Cris des syndicats de magistrats qui jugent « malsain » qu’un directeur de cabinet du garde des Sceaux devienne procureur de Paris, premier tribunal de France, estimant que ses décisions seraient entachées de suspicion. De fait les précédents ne manquaient pas.
Idole contre nature
Quatre ans plus tard, et contre toute attente, François Molins est devenu une forme d’idole contre nature des journalistes parisiens. L’affaire a commencé avec un papier aussi remarquable que paradoxal. Le papier one shot qui confère d’emblée à son auteur une célébrité que peinent parfois à atteindre bien des auteurs d’éditoriaux à répétition. Nous parlons ici de Johan Hufnagel, directeur délégué de Libération 1. Voici le texte de sa tribune :
« Monsieur le procureur François Molins, je vous aime
Il y a quelques heures, quand j’ai appris qu’Abdelhamid Abaaoud faisait partie de la liste des jihadistes abattus lors du raid de la police à Saint-Denis, j’ai espéré que nous allions nous retrouver pour un point d’explication. Vous n’imaginez pas ma déception quand j’ai appris que Bernard Cazeneuve, le ministre de l’Intérieur, allait s’en charger.
C’est bizarre, j’en conviens : en général, quand vous apparaissez sur nos écrans, c’est que ça ne va pas fort. Je crois que la première fois que je vous ai vu à la télévision, c’était pendant l’affaire Merah. Depuis, il y a eu Charlie, Vincennes, et l’attaque du Thalys. Depuis il y a eu, aussi, vendredi. Autant vous dire que ça ne va vraiment pas fort. Et pourtant, il faut bien avouer que ça me fait un bien fou de vous voir. Je ne suis pas le seul à attendre le point presse du proc’. Quand on vous voit apparaître, la rédaction se fige, «Chut, Molins, ça commence.» On augmente alors le volume et on écoute, en communion.

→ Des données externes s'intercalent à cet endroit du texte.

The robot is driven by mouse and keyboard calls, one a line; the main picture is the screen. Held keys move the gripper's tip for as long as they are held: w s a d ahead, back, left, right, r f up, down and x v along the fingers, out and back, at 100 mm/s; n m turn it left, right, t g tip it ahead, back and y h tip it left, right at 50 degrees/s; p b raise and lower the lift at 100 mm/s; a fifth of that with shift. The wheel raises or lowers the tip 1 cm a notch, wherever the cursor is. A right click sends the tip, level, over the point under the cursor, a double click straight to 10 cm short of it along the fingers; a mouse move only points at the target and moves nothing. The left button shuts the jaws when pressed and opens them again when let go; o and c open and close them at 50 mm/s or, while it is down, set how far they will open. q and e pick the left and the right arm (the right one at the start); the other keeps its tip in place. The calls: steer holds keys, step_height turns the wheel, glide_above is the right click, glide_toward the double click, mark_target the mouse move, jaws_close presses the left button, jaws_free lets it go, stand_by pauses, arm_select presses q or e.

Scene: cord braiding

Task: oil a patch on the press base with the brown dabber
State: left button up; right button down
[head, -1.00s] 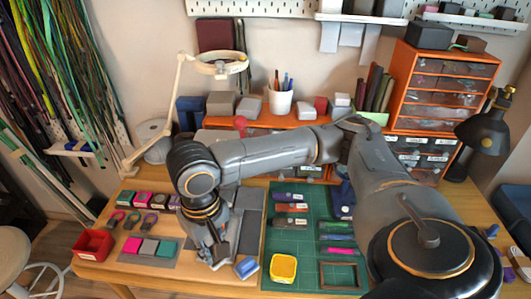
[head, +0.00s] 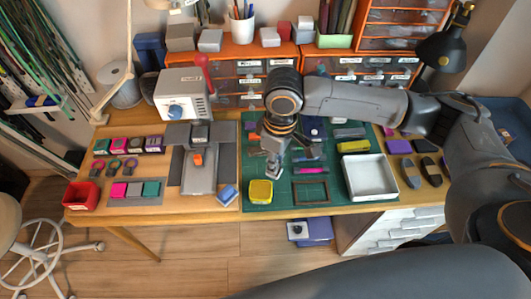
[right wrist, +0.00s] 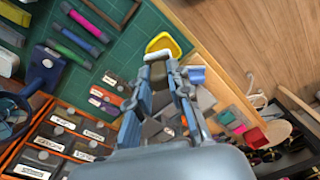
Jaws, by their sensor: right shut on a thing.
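The grey press base (head: 201,178) lies on the table left of the green mat, bare in its front part. A small orange piece (head: 197,159) sits on its upper part. My right gripper (head: 272,172) points down over the mat's left part, just behind the yellow dish (head: 261,191), right of the base and apart from it. In the right wrist view its fingers (right wrist: 162,72) are shut on a small brown thing, seemingly the brown dabber (right wrist: 159,76). The yellow dish (right wrist: 165,43) shows just beyond the fingertips. My left gripper is not in view.
A blue and white block (head: 228,194) lies by the base's front right corner. A brown frame (head: 311,192) and a white tray (head: 369,178) stand right of the dish. Colour swatches (head: 135,189) and a red bin (head: 81,195) are at the left.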

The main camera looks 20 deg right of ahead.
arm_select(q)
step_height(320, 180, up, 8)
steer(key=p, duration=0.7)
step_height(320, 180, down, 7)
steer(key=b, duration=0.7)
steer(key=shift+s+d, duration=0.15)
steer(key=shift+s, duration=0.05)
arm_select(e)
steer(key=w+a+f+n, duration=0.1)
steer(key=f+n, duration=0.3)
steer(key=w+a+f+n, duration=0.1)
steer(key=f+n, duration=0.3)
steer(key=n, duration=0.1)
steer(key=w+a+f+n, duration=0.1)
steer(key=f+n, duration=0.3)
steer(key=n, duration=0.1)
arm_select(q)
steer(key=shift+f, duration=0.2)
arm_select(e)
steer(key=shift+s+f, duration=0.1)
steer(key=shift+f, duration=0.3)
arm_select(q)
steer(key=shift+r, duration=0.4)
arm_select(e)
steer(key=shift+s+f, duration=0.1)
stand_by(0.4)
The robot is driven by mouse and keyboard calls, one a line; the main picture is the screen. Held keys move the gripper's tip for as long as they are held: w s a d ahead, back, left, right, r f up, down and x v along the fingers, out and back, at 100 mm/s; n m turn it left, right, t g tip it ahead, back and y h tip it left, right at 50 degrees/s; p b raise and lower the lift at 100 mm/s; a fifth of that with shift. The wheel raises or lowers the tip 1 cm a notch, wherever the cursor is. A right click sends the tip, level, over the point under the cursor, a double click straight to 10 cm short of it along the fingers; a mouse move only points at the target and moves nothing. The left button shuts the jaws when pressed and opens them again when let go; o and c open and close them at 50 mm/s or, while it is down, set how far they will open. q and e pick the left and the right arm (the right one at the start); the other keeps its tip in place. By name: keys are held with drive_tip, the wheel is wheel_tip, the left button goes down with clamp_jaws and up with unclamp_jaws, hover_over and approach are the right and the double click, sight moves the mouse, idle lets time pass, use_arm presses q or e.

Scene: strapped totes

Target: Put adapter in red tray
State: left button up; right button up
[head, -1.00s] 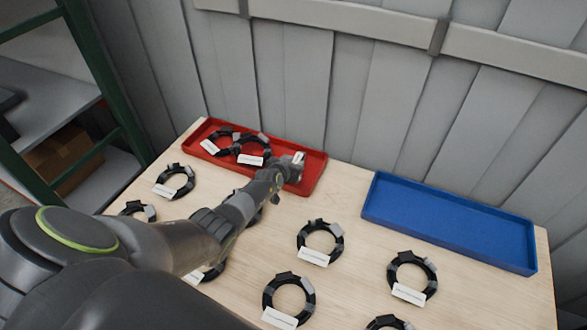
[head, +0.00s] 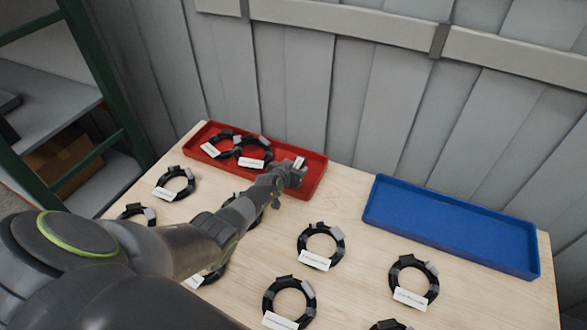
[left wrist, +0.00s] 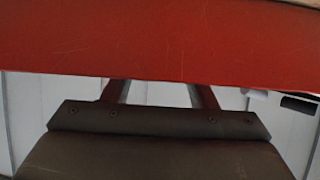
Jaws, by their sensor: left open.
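The red tray (head: 313,181) lies at the back left of the wooden table, and its wall fills the top of the left wrist view (left wrist: 150,45). Two adapters, black cable rings with white labels, lie in its left part: one here (head: 218,138), one beside it (head: 253,163). My left gripper (head: 298,164) is open at the tray's right part. In the wrist view its fingers pass behind the red wall and their tips are hidden. A small pale piece shows at the gripper; I cannot tell whether it is a label. My right gripper is not in view.
More adapters lie on the table, including one in the middle (head: 335,239), one to the right (head: 427,272) and one at left (head: 188,178). My left arm hides some. An empty blue tray (head: 450,250) stands at the back right. A grey panelled wall is behind the table.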

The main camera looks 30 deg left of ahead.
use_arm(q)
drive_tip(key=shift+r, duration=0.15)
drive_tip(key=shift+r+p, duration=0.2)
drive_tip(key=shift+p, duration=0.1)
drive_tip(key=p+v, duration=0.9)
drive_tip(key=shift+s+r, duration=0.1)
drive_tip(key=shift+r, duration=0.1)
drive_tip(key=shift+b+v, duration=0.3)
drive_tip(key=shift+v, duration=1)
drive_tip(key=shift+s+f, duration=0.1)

Imaginez, François, une rédaction, de gauche, suspendue à la parole d’un procureur…
C’est quoi votre truc ? OK, il y a ce léger accent pyrénéen, la précision du vocabulaire (je ne sais pas où vous êtes allé chercher «l’appartement conspiratif» de Saint-Denis, mais là, chapeau), le phrasé, le regard, la coupe de cheveux toujours impeccable. Rassurant, terrien, pro. Mais surtout, vous avez une façon bien à vous de mettre des mots sur l’horreur et des mots qui nous apaisent. Ultime oxymore, mais logique, après tout.
Dans un monde qui semble s’écrouler, vous apparaissez comme un point de repère, familier qui va séparer la rumeur de l’info, tuer l’abus de conditionnel des chaînes d’infos, rejeter le trop-plein de spéculations. Vous savez remettre de la chronologie là où il n’y a que chaos. Vous savez mettre du sens là où le sens a disparu, là où les politiques et certains experts autoproclamés ajoutent de la confusion. Oh, on sait bien François, que de temps en temps, vous ne nous dites pas tout. Ça fait partie du jeu. Nous aussi, on a nos sources.
Mais merci pour ces moments de transparence. Et j’espère, mon cher François, de tout cœur, ne plus vous revoir dans ces circonstances. »
Sartre Jean-Paul et July Serge
Effet de souffle garanti. Avec, en prime, un effet coup de jeune paradoxal garanti chez des jeunes qui n’ont jamais su que Libé fut porté sur les fonds baptismaux par Jean-Paul Sartre bras dessus bras dessous avec un journaliste nommé Serge July.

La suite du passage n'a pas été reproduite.